Here’s Tom Davis’ complaint about Waxman’s motion to enter the interrogatories.

McDevitt responded to interrogatories, he replied with 25 pages of answers. We spoke with McDevitt on Sunday afternoon. Reluctant to give testimony on the record. Our staff made it clear we want to examine him on the record. Personal investment in various technologies. We remain skeptical of the content of his interrogatories.

But Waxman pointed out that the reason McDevitt was unwilling to testify was because the White House had very sharply limited his testimony.

Waxman: Jan 30, McDevitt, scheduled interview, WH contacted him, told him not to discuss with the committee. McDevitt emailed, based on WH, there’s practically nothing I’m authorized to discuss. Given limitations placed by WH Counsel, he said it didn’t make sense to come in for interview. Majority and Minority sent him questions. He responded in writing. WH had chance to review those answers, cleared them without redactions. AFTER they got the answers, minority wanted to speak with him in person. Majority went to some length to accommodate them. Sunday night, Minority and Majority called to see whether he would come in for deposition. Answered 1.5 hours of questions from Minority. Minority now says it’s unfair to use any information bc they didn’t get oppty to question him. If Minority has a beef with anyone, it should be WH Counsel’s office.

In other words, Fred Fielding tried his damndest to prevent McDevitt from giving detailed testimony.

Which is why the areas of his interrogatory that hint at what the White House doesn’t want him to testify about are so interesting.

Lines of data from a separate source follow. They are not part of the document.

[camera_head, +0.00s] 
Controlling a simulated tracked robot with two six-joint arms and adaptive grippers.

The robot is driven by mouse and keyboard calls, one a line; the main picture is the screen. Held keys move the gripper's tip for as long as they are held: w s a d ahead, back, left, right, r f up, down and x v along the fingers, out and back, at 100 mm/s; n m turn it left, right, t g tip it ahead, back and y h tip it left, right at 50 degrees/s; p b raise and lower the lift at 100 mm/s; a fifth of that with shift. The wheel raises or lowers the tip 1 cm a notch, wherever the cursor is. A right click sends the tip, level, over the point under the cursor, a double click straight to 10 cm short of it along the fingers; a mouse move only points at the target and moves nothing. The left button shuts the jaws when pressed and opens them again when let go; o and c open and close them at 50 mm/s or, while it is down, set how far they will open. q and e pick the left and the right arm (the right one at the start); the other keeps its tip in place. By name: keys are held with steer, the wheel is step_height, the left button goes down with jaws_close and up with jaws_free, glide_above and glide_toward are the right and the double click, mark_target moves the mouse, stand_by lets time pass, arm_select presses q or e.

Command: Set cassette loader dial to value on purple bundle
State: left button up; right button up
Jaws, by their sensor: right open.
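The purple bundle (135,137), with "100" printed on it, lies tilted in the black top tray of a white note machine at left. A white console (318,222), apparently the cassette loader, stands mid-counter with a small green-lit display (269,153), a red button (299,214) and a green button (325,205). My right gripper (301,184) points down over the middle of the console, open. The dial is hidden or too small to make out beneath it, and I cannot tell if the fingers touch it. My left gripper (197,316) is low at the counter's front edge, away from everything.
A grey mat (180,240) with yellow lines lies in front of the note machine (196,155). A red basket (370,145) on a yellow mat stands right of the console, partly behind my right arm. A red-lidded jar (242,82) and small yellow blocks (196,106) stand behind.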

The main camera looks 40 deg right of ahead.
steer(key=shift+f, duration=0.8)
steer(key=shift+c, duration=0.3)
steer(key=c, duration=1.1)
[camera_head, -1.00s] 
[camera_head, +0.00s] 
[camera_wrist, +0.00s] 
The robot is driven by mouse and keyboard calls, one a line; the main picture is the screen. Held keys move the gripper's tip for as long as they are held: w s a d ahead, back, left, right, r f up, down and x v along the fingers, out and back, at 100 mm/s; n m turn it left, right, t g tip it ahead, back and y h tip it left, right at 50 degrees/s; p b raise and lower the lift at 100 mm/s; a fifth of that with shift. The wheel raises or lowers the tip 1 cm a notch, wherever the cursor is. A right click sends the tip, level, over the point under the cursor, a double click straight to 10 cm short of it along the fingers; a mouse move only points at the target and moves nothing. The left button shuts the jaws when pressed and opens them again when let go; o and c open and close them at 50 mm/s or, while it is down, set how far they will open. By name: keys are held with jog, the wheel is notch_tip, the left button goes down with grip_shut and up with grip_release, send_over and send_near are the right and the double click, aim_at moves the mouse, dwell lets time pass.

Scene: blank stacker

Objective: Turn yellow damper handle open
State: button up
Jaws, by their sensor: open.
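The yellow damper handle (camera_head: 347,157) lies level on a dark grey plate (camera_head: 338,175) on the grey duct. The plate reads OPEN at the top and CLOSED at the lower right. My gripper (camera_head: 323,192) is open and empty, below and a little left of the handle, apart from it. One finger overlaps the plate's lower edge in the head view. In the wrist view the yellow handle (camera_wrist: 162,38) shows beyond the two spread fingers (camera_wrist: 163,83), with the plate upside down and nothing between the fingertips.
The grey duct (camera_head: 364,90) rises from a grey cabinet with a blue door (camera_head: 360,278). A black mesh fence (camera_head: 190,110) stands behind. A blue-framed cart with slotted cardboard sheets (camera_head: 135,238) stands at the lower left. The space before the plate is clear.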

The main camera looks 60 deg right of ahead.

McDevitt begins to get squirrely about answering questions when they ask him about meetings he had with Harriet Miers.

27. The Committee understands that you and John Straub met with White House Counsel Harriet Miers to discuss issues related to e-mail preservation. Did you discuss youranalysis at this meeting? Please describe when this meeting occurred, the agenda for the meeting, and your recollection of what was discussed.

I participated in a number of meetings in December 2005 and January and February 2006. Some of these meetings included White House Counsel Harriet Miers and members of her staff. These meetings also included other White House management and OA Counsel staff. Given the nature of these discussions, I will defer to the current White House staff to characterize these meetings.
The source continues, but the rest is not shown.